Banks will get out of businesses or products that don’t make money. Free checking accounts already are considered at risk of vanishing. Wells Fargo & Co., the nation’s fourth-largest bank, did away with free checking last week, and Bank of America Corp. is now studying its products, with the expectation that customers will have to pay a monthly fee or maintain enough business with the bank for a waiver.
“It is going to raise the price to consumers because of regulatory compliance,” Nasca said.
The reform legislation also will restrict banks’ ability to invest and trade using their own money for their own profit. They also have to retain some stake in the loans they sell, ensuring they take more care in approving loans.
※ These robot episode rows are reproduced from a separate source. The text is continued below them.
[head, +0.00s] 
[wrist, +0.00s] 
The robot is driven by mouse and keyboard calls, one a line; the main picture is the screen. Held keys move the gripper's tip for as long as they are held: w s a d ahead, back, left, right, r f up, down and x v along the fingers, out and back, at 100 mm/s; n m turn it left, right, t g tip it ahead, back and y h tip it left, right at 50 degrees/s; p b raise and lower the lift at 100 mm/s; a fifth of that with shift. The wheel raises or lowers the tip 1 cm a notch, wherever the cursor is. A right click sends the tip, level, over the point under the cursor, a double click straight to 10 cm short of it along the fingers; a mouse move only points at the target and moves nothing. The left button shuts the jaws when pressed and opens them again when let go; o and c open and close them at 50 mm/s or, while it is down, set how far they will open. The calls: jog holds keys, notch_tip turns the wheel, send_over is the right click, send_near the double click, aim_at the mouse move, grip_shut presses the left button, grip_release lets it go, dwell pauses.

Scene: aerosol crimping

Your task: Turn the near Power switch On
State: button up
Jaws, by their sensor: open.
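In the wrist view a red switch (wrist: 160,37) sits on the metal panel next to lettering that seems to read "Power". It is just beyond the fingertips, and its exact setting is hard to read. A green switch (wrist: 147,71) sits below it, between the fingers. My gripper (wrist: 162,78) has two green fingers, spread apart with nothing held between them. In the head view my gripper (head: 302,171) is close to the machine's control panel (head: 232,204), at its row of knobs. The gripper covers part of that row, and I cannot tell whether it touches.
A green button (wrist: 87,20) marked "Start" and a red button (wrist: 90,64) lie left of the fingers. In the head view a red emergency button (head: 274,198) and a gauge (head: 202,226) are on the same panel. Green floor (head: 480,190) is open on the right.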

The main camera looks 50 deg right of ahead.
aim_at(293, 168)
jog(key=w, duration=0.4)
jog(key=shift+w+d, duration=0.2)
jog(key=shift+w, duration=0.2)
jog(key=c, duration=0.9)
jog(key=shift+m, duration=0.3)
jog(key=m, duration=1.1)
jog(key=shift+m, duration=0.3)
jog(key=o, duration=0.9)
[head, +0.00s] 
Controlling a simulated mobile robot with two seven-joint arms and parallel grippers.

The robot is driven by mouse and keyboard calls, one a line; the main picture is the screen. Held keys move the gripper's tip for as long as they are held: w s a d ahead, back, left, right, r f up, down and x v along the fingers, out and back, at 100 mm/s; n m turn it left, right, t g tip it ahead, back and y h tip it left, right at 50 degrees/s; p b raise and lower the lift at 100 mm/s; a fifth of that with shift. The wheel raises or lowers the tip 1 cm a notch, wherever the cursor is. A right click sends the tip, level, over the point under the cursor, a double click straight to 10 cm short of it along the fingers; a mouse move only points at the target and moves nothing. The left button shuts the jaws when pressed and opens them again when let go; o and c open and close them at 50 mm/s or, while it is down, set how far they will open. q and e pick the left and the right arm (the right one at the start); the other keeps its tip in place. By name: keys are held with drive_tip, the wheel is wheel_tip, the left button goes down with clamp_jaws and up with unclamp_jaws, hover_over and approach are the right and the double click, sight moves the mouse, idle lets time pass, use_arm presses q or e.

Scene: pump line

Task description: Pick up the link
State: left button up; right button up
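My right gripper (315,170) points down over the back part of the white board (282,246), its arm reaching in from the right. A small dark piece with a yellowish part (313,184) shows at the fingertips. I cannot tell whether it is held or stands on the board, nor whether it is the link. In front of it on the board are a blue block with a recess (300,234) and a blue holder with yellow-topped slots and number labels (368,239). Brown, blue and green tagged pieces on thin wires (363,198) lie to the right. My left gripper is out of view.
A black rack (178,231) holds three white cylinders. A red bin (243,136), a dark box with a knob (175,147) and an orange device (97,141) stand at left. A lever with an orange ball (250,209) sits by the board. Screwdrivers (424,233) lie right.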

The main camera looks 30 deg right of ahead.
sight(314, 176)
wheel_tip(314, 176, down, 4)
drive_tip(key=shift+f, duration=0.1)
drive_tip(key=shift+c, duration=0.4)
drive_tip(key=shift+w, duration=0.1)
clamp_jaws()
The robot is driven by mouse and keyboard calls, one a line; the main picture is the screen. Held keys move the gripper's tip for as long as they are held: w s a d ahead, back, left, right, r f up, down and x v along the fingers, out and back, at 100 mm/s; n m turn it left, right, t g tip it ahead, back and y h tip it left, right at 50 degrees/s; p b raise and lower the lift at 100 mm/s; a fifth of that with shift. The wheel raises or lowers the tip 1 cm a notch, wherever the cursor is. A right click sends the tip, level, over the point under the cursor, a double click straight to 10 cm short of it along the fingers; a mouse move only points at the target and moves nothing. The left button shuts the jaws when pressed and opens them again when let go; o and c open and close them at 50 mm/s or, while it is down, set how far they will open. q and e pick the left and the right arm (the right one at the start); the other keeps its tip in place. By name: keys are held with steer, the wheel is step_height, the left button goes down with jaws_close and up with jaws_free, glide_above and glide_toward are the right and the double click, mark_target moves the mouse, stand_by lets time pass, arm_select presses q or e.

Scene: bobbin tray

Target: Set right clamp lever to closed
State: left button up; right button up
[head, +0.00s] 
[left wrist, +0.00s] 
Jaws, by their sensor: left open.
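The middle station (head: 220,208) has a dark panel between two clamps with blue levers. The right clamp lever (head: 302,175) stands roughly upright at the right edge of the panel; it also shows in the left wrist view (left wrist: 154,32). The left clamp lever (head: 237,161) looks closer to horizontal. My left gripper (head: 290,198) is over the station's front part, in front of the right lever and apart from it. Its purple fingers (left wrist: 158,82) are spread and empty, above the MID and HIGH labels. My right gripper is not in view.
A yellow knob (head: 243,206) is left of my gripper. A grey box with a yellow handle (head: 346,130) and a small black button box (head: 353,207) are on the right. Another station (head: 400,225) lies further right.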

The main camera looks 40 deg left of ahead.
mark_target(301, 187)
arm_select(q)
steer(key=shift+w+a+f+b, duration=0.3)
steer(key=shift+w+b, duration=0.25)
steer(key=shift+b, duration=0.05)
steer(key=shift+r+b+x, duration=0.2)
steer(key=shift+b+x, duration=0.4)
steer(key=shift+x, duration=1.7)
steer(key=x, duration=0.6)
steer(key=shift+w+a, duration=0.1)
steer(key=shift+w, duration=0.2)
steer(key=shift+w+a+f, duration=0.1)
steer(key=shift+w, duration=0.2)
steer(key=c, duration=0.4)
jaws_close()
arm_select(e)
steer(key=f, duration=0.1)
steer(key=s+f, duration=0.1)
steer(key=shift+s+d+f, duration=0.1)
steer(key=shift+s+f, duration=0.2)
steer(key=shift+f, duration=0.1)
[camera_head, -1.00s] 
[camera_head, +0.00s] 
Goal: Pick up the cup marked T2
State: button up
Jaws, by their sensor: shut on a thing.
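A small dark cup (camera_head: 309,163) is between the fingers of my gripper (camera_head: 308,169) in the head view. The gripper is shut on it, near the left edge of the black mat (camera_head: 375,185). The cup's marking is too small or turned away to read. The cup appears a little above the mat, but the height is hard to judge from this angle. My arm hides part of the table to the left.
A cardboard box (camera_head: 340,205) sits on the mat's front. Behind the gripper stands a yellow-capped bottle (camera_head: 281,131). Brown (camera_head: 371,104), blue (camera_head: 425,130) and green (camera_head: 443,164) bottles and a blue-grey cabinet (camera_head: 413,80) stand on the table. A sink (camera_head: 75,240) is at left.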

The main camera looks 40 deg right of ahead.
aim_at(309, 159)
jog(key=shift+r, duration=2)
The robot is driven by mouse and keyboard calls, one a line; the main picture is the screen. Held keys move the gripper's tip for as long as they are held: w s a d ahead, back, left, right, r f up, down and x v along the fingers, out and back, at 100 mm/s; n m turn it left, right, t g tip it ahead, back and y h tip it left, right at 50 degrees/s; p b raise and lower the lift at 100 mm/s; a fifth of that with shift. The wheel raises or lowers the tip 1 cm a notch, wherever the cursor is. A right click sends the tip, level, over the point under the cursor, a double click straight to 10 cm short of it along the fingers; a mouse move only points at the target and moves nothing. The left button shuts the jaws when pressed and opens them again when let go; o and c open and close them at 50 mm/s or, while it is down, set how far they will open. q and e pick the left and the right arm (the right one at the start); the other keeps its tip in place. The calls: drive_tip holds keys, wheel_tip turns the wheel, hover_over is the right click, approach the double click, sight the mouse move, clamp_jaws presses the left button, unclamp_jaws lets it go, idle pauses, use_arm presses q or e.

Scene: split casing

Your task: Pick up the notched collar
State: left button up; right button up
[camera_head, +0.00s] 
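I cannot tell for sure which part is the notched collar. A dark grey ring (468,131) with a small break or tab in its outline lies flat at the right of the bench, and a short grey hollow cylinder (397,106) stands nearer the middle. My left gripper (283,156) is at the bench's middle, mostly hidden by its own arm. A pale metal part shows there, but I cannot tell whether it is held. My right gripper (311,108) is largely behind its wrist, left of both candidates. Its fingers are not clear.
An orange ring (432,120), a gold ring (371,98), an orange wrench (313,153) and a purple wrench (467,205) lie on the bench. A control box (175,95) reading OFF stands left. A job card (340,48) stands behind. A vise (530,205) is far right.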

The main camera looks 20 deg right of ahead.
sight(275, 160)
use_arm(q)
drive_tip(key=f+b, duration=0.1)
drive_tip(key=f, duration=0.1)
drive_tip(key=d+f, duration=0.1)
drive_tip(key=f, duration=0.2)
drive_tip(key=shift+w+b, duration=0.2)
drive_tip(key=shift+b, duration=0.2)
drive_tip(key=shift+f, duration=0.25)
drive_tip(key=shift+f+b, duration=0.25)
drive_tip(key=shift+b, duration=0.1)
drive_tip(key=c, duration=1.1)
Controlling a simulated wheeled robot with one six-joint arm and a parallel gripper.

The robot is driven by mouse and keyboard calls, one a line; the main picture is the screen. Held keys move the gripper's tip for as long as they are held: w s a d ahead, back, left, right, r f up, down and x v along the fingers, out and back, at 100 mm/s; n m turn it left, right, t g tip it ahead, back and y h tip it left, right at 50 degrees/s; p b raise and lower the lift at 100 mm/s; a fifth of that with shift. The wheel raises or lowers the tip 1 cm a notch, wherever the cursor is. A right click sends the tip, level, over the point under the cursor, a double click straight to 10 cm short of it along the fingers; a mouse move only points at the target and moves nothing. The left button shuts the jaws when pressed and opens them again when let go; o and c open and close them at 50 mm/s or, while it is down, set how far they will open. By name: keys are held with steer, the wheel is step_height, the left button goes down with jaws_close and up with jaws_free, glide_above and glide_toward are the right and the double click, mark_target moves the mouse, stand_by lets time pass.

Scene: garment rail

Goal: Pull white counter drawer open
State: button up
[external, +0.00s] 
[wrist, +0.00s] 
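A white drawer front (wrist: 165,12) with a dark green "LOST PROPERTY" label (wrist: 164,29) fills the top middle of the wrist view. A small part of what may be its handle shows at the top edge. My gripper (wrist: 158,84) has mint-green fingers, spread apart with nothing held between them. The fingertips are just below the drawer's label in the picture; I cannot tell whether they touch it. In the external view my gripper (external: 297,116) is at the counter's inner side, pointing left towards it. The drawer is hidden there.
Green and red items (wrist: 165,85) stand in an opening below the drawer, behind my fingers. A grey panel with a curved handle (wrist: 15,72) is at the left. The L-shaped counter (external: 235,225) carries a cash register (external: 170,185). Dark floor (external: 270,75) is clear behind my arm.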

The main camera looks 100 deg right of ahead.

And they will have to hold more capital.
“The banks aren’t going to want to do anything that could possibly bring a question. So they won’t,” said Jim Holding, spokesman for Northwest Bancshares.
That means credit may tighten up, just when it’s needed to kick start the economy.
“If you over-regulate and overburden us, you end up slowing down the process,” Mark Czarnecki, M&T president, previously said.
Finally, banks say, the costs of complying with the 2,323 pages of the new law, plus 400 subsequent regulations, will be immense. That’s especially true for small banks, who say they shouldn’t be swept up in the reforms because they had nothing to do with causing the crisis in the first place.
“The vast majority of the financial problems were caused by large banks and others such as mortgage brokers, and not at all by community banks,” said Peter Forrestel, president and CEO of the Bank of Akron.
They say the increased burden might compel small banks to bulk up in size or sell out.
“They’re going to force banks to either get capital or get bigger, and if they can’t do either, they’re not going to be around,” Nasca said.